Hope At COP 25

COP 25

Conference of Parties (COP) 25 is on in Madrid. The COP25 is going through discussions and debates. Problems are raised and solutions are sought in the COP. Prospects are searched while promises are made in the conference. But, the outcome of the COP25 may not be hopeful.

Political leaders and climate diplomats are meeting in Madrid for two weeks of talks amid a growing sense of crisis.

The COP25 was due to be held in Chile, but was cancelled by the government due to weeks of civil disturbances.

Spain stepped in to host the event, which will see 29,000 attendees over the two weeks of talks.

The COP25 meeting aims to step up ambition so that all countries increase their national commitments to cut emissions. The meeting follows on the heels of three UN reports, which stressed the increased urgency of limiting dangerous climate change.

Almost every country in the world has now signed and ratified the Paris climate agreement. Under the terms of the pact these countries will have to put new climate pledges on the table before the end of 2020.

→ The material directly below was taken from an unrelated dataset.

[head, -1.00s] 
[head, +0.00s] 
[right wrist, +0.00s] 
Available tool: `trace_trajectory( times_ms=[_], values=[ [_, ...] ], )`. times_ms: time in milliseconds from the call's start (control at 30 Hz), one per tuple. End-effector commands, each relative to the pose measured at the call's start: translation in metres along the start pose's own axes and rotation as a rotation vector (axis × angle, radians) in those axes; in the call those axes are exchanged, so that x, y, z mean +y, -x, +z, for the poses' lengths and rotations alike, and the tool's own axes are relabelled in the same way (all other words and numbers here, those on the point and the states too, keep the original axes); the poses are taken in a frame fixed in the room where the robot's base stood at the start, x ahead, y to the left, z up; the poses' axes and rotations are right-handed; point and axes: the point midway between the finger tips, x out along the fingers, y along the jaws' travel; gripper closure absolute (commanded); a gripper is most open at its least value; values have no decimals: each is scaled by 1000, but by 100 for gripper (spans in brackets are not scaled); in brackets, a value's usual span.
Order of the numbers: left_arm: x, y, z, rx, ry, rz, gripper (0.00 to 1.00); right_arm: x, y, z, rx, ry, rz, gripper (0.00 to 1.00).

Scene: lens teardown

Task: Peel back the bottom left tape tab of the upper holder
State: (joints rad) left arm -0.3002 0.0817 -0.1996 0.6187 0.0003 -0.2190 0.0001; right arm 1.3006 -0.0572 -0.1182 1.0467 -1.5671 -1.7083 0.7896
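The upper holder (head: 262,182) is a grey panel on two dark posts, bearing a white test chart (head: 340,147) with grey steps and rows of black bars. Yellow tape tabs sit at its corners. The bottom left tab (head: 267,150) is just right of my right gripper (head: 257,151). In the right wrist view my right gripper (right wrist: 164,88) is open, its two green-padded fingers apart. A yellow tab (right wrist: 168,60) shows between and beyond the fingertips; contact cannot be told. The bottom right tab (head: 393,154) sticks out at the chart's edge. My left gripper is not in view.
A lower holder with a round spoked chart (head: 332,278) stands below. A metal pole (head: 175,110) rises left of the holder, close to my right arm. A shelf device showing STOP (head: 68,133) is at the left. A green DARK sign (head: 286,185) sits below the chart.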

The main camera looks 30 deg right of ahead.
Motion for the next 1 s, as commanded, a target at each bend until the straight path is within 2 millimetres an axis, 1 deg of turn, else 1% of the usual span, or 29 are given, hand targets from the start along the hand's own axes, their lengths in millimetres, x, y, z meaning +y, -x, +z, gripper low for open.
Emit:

However, the U.S. has recently informed its withdrawal from the climate accord. Last month, U.S. President Donald Trump began the process of withdrawing from the Paris deal.

The climate crisis is increasing every moment, and life on this planet is facing the threat of extinction.

Stop digging and drilling

According to UN Secretary General António Guterres, “the point of no return is no longer over the horizon”.

Speaking ahead of the meeting, he said political leaders had to respond to the imminent climate crisis.

“In the crucial 12 months ahead, it is essential that we secure more ambitious national commitments – particularly from the main emitters – to immediately start reducing greenhouse gas emissions at a pace consistent to reaching carbon neutrality by 2050.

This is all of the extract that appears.